A Boozy Reader’s Guide to Decadent Duos


It’s that time of year again: you step outside at 5pm and it might as well be midnight. The sky is black and starless, the air is bone-cold, and before you know it, seasonal affective disorder has you held fast in its goblin’s grip. What better way to fend off the dreary winter blahs than to curl up with a book in your lap and a bottle of your favourite beer, wine, or spirit on your night table?

While it’s true that depression and alcohol consumption often go hand-in-hand, it is my belief that if you drink modestly and read voraciously, the combo is likely to do more good than bad. The following is a guide to some great books and their alcoholic counterparts.

Read Patrick DeWitt’s The Sisters Brothers (House of Anansi, 2011) with a snifter of E&J Brandy. Charlie and Eli Sisters, the two murderous cowboys of the title, spend a good chunk of this gritty novel burning their throats with good old-fashioned brandy in various saloons in the Old West. Any type of brandy will do for your reading enjoyment, but I am recommending E&J because it is distilled in California, where a majority of the novel is set.

Read A.D. Miller’s Snowdrops (HarperCollins, 2011) with a chilled glass of Stolichnaya vodka. It’s almost impossible to read a novel set in modern Moscow without experiencing a craving for some ice cold vodka. Nick Platt, Miller’s British protagonist working abroad, encounters so many Russian gangsters, sexy nightclub goers, and hardened old former communists that the book’s pages practically leak the great odourless liquid.

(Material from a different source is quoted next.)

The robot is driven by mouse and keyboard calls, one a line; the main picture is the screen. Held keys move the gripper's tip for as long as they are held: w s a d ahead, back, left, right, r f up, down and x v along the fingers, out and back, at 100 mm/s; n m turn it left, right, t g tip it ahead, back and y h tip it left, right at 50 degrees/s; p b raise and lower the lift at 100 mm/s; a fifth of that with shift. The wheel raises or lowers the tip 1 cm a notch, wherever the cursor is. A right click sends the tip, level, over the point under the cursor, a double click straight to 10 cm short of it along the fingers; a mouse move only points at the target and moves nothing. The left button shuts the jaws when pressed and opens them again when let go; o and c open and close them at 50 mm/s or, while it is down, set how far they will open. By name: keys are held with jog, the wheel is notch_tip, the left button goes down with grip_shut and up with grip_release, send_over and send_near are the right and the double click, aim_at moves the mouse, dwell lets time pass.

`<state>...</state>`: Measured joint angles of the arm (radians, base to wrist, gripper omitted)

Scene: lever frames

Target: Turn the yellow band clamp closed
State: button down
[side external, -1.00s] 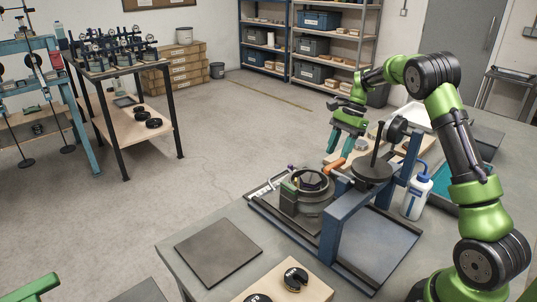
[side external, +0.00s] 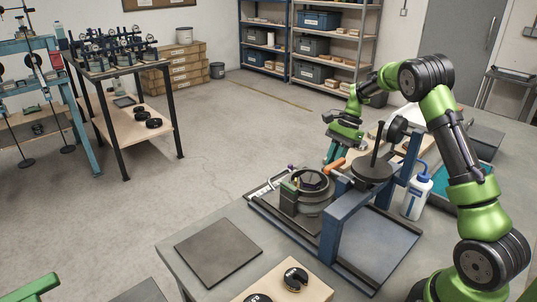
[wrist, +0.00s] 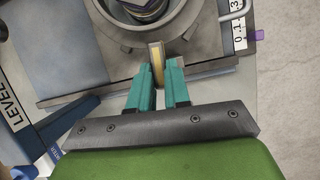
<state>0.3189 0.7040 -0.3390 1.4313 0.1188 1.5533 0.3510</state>
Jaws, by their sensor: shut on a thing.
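The yellow band clamp (wrist: 158,62) shows in the wrist view as a short upright piece with a yellow strip, at the near edge of a round grey metal fixture (wrist: 115,32). My gripper (wrist: 158,80) is shut on it, with one teal fingertip on each side. In the side view my gripper (side external: 333,153) points down at the far side of the fixture (side external: 308,190). The clamp cannot be made out there; the orange handle and the fixture stand in front of that spot.
An orange handle (side external: 335,164) and a blue frame (side external: 341,215) with a dark round disc (side external: 372,169) and upright rod stand close to my gripper. A white-and-blue bottle (side external: 416,193) is at the right. A flat dark plate (side external: 218,249) lies on the bench in front.

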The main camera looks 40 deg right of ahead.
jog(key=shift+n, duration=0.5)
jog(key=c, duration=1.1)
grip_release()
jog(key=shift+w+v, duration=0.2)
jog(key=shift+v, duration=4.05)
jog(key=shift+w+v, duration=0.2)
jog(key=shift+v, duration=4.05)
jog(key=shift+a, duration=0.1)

Read Lynn Coady’s Mean Boy (Doubleday, 2006) with a six-pack of Moosehead. If you recognize bits and pieces of your awkward, cringe-worthy undergraduate self in the pages of this funny and sad novel, set mostly at a small-town university in New Brunswick, you may want to indulge in one of Canada’s best home-brewed lagers. The buzz will help to dim the pain, and at the same time, bring you back to those good times of sharing a pint at the campus pub with the classmates and professors you loved and hated.

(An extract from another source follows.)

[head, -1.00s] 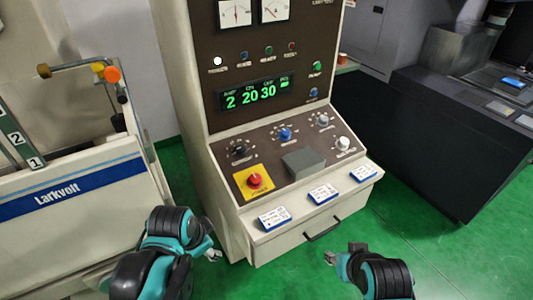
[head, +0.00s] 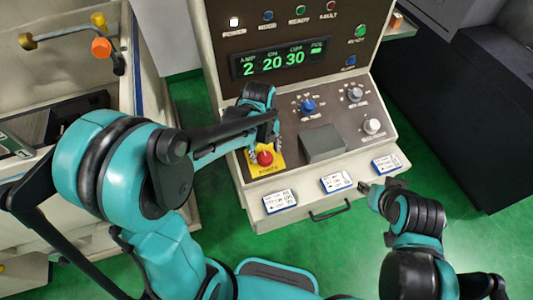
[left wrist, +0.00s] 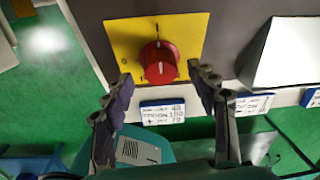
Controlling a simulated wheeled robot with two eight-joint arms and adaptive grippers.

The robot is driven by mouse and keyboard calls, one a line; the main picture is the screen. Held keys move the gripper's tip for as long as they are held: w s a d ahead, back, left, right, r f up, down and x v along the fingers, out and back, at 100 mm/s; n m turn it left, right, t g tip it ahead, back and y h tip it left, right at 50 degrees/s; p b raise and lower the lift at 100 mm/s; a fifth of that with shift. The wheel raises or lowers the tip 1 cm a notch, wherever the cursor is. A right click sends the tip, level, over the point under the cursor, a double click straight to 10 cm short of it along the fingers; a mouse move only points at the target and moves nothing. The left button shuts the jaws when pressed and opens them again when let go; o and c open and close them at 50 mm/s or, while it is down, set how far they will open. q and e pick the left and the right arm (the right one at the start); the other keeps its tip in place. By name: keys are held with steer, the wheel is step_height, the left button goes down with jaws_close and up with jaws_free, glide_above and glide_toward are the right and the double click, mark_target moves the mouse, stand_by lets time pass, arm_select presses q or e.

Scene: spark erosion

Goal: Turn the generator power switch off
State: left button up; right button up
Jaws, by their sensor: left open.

Read Kathryn Borel’s Corked (Wiley, 2009) with a bottle of French red wine. A brutally honest memoir about the author’s troubled relationship with her connoisseur father and their wine-tasting trip to France, this book will have you pining for some vino. As I read, I found myself wanting to taste the wines Borel didn’t like as much as the ones she did, and could feel my own amateurish appreciation for wine maturing into something more sophisticated, thanks to her unique and sensuous descriptions.

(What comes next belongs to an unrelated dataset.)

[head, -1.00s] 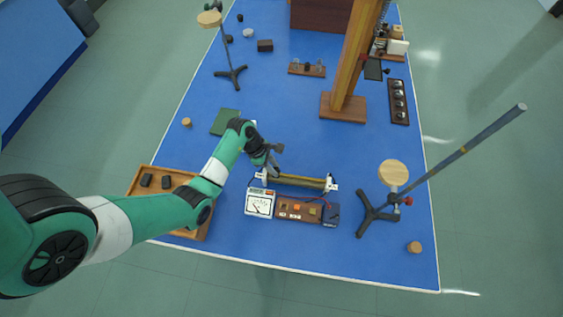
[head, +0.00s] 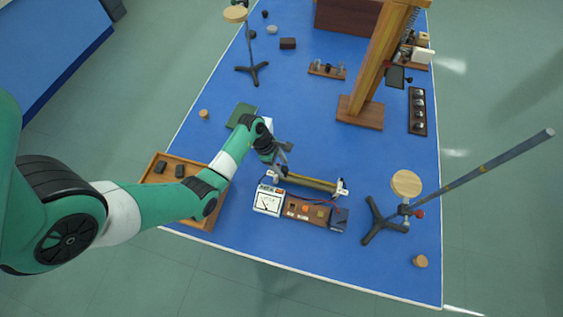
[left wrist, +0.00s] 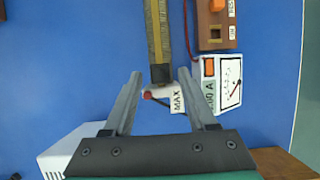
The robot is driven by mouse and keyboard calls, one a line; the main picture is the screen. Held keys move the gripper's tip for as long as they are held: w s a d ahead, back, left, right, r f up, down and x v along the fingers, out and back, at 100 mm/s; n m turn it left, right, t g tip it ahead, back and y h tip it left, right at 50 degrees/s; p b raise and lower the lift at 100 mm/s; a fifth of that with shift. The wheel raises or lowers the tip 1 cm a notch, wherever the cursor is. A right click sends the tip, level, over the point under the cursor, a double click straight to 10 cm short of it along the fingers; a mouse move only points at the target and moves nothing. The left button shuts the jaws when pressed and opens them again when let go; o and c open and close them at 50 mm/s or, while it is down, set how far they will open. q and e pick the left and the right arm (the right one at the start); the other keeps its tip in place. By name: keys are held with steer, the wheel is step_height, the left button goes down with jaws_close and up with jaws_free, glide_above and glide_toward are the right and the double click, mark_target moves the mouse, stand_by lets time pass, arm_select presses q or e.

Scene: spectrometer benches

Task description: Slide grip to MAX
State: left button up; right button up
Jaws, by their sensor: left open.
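The slide rheostat (head: 312,183), a long brownish tube with white end pieces, lies on the blue bench; its tube (left wrist: 157,25) also shows in the left wrist view. A white end piece lettered MAX (left wrist: 177,101) is at its near end there. A small black block (left wrist: 160,73), apparently the slide grip, sits on the tube right by that end. My left gripper (head: 283,157) is over the rheostat's left end. In the wrist view its open fingers (left wrist: 159,76) stand on either side of the black block; I cannot tell whether they touch it. My right gripper is not in view.
A needle meter (head: 268,200) and a brown switch box (head: 305,211) stand close in front of the rheostat. A wooden tray (head: 203,216) lies to the left. A tripod stand with a slanted rod (head: 480,170) is to the right.

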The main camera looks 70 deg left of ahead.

Read Shaughnessy Bishop-Stall’s Ghosted (Random House, 2010) with the cheapest bottle of champagne you can find. If you’re handy with a blade, slice the bottle open with a Japanese sword, as our protagonist Mason Dubisee does during a massive cocaine and poker party he throws in his friend’s apartment. On second thought, this book is filled with so much drug abuse and debauchery, so many criminals, depressives and wounded souls, you may instead want to enjoy it with a tall glass of mineral water and some steamed vegetables.